▸ **PROVIDED MATERIAL**:
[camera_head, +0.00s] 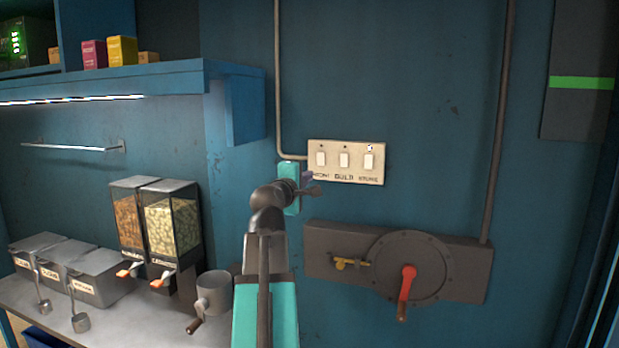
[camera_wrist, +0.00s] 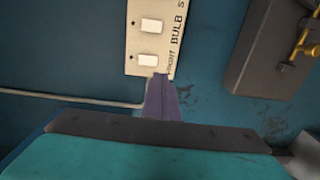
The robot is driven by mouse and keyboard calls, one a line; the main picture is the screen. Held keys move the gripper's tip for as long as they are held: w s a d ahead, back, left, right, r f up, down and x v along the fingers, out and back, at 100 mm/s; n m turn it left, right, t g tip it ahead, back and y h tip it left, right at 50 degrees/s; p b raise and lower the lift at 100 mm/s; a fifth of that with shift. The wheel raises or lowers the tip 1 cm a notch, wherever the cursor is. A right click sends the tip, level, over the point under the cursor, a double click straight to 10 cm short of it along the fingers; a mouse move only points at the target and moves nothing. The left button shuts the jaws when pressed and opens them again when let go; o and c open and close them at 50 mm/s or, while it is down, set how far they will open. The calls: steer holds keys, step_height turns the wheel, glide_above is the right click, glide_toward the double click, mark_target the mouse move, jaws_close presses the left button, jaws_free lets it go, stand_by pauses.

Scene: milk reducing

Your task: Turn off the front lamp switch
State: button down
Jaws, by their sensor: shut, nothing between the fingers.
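A cream switch plate (camera_head: 345,177) is fixed on the blue wall and holds three white rocker switches. The front switch (camera_head: 320,159) is the leftmost; in the wrist view it is the lower one (camera_wrist: 148,60), beside the partly covered "FRONT" label. The small dot above it looks dark. The middle switch (camera_head: 344,160) also has a dark dot, and the right one (camera_head: 368,161) has a bright dot. My gripper (camera_head: 312,182) is shut and empty, at the plate's lower left, just below the front switch. Its purple fingers (camera_wrist: 161,92) overlap the plate's edge; contact cannot be told.
A grey panel with a round plate and red lever (camera_head: 407,285) and a brass valve (camera_head: 350,263) is below the switches. A pipe (camera_head: 278,80) runs down to the switch plate. Dispensers (camera_head: 172,225) and a counter (camera_head: 110,315) stand at left.

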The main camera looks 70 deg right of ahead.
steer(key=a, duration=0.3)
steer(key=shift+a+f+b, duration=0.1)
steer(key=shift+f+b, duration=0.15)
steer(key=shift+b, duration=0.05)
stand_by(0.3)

▸ **AIM OF THE TASK**: The listing above must be printed again exactly, minus its pictures.

▸ **RESPONSE TO THIS TASK**:
[camera_head, +0.00s] 
[camera_wrist, +0.00s] 
The robot is driven by mouse and keyboard calls, one a line; the main picture is the screen. Held keys move the gripper's tip for as long as they are held: w s a d ahead, back, left, right, r f up, down and x v along the fingers, out and back, at 100 mm/s; n m turn it left, right, t g tip it ahead, back and y h tip it left, right at 50 degrees/s; p b raise and lower the lift at 100 mm/s; a fifth of that with shift. The wheel raises or lowers the tip 1 cm a notch, wherever the cursor is. A right click sends the tip, level, over the point under the cursor, a double click straight to 10 cm short of it along the fingers; a mouse move only points at the target and moves nothing. The left button shuts the jaws when pressed and opens them again when let go; o and c open and close them at 50 mm/s or, while it is down, set how far they will open. The calls: steer holds keys, step_height turns the wheel, glide_above is the right click, glide_toward the double click, mark_target the mouse move, jaws_close presses the left button, jaws_free lets it go, stand_by pauses.

Scene: milk reducing

Your task: Turn off the front lamp switch
State: button down
Jaws, by their sensor: shut, nothing between the fingers.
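A cream switch plate (camera_head: 345,177) is fixed on the blue wall and holds three white rocker switches. The front switch (camera_head: 320,159) is the leftmost; in the wrist view it is the lower one (camera_wrist: 148,60), beside the partly covered "FRONT" label. The small dot above it looks dark. The middle switch (camera_head: 344,160) also has a dark dot, and the right one (camera_head: 368,161) has a bright dot. My gripper (camera_head: 312,182) is shut and empty, at the plate's lower left, just below the front switch. Its purple fingers (camera_wrist: 161,92) overlap the plate's edge; contact cannot be told.
A grey panel with a round plate and red lever (camera_head: 407,285) and a brass valve (camera_head: 350,263) is below the switches. A pipe (camera_head: 278,80) runs down to the switch plate. Dispensers (camera_head: 172,225) and a counter (camera_head: 110,315) stand at left.

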The main camera looks 70 deg right of ahead.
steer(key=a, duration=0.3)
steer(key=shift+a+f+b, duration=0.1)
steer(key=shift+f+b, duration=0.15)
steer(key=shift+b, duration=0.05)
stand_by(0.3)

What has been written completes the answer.